Do this => Set down each line of the data below exactly as it stands, dropping the pictures.

Collected data =>
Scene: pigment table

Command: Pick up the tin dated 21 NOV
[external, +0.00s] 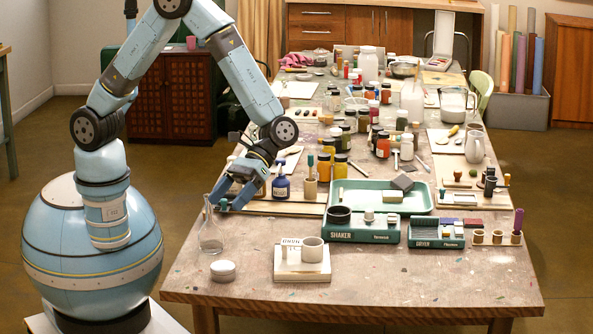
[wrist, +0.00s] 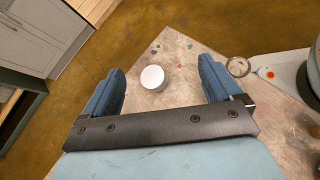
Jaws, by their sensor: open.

Answer =>
Scene: pigment table

Command: Pick up the tin dated 21 NOV
[external, +0.00s] 
[wrist, +0.00s] 
Jaws, by their sensor: open.

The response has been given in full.